No ha tenido suerte el gobierno socialdemócrata con el libro. Quiso darle un mordisco al IVA —o incluso zampárselo— y le bajaron los humos —para regocijo de la derechona— desde Bruselas. Y ahora la Europa oficial apremia con otra majadería que, si bien no es un torpedo dirigido directamente a la línea de flotación de la letra impresa, acarreará males. Me refiero a la directiva 92/100 que pulula sobre nuestras cabezas desde el año de gracia de 1992 y que pretende gravar en nuestro país, con un impuesto, los libros que se prestan en las bibliotecas.
Hasta ahora, se había podido sortear la implantación de la susodicha gabela —se habla de un euro por préstamo—, pero los burócratas, apremiados por las sociedades gestoras de los derechos de autor, ha vuelto a dar un toque de atención a varios Estados remolones, entre ellos el español.
Mientras tanto, un grupo de bibliotecarios, han puesto el grito en el cielo aduciendo varias razones que, bajo mi punto de vista, son harto lógicas aunque epidérmicas en exceso.

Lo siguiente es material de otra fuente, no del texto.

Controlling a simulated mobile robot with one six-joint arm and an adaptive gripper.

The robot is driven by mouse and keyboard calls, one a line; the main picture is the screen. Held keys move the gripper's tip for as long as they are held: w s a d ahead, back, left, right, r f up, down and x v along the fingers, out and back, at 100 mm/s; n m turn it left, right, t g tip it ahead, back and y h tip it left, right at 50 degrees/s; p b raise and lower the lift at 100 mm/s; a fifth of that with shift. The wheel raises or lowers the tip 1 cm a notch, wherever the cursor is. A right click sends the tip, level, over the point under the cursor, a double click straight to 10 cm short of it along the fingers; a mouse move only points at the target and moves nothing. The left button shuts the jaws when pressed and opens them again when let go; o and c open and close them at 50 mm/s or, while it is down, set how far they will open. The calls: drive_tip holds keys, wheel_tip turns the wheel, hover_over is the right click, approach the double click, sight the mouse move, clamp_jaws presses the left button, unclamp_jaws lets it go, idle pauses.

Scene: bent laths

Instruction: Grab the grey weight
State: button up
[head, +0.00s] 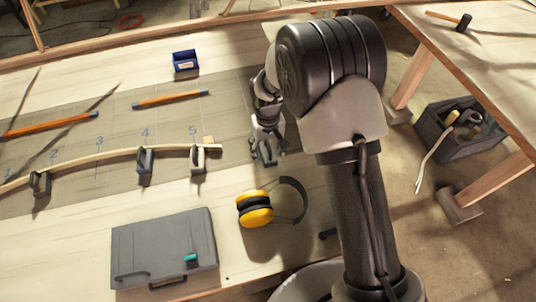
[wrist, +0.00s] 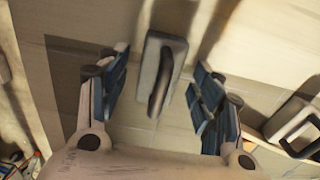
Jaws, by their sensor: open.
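A grey block-shaped weight with a dark arched handle (wrist: 160,75) lies in the wrist view between and a little beyond the fingertips of my gripper (wrist: 163,92). The fingers are open, one on each side, with visible gaps to the weight. In the head view my gripper (head: 264,148) hangs low over the table, right of the lath's end; the weight there is hard to tell from the fingers. A second pale weight with a dark handle (wrist: 292,124) is at the right of the wrist view, outside the fingers.
A bent pale lath (head: 100,157) runs across the numbered board, with weights (head: 145,160), (head: 198,159) and (head: 40,183) along it. Yellow ear defenders (head: 255,208) and a grey case (head: 160,245) lie nearer. A blue bin (head: 185,61) stands behind.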

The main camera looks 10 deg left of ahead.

Sostienen que “cuando una biblioteca compra un libro ya está pagando los correspondientes derechos de autor. No es normal que se le pida que pague el mismo concepto por segunda vez”. En el segundo punto de su protesta aducen que “las bibliotecas hacen un importante trabajo divulgador: promocionan la lectura, y eso redunda en beneficio de los autores y del sector editorial” y que “si hubiera que pagar una campaña propagandística para conseguir los mismos resultados, habría que invertir millones de euros”. En el tercero de los puntos afirman que las bibliotecas aseguran “el principal derecho de los autores: el derecho a ser leído. En ellas las obras se conservan durante años, mientras que en las librerías sólo pueden permanecer unas semanas porque la presión de la industria obliga a hacer sitio enseguida a las novedades. El almacenamiento de los libros cuesta mucho dinero y las bibliotecas lo hacen gratis, lo cual es también una forma de pagar a los autores”. En el quinto punto advierten que “las colecciones de las bibliotecas españolas son pobres y envejecidas, están muy alejadas de los índices habituales en otros países europeos, y se necesita invertir mucho dinero en la compra de nuevos materiales antes de pensar en la instauración de una tasa por préstamo. Las compras institucionales benefician a todo el sector del libro: a los autores, a los editores y, por supuesto, a los lectores”, y rematan con un sexto punto que reza así: “La biblioteca es un servicio público muy simbólico que resultaría dañado si se introdujera en ella la lógica de la empresa privada, en la que cualquier servicio tiene un coste para el usuario (que, como contribuyente, es el que pagaría la tasa aunque el pago no se hiciera directamente por cada libro prestado)”.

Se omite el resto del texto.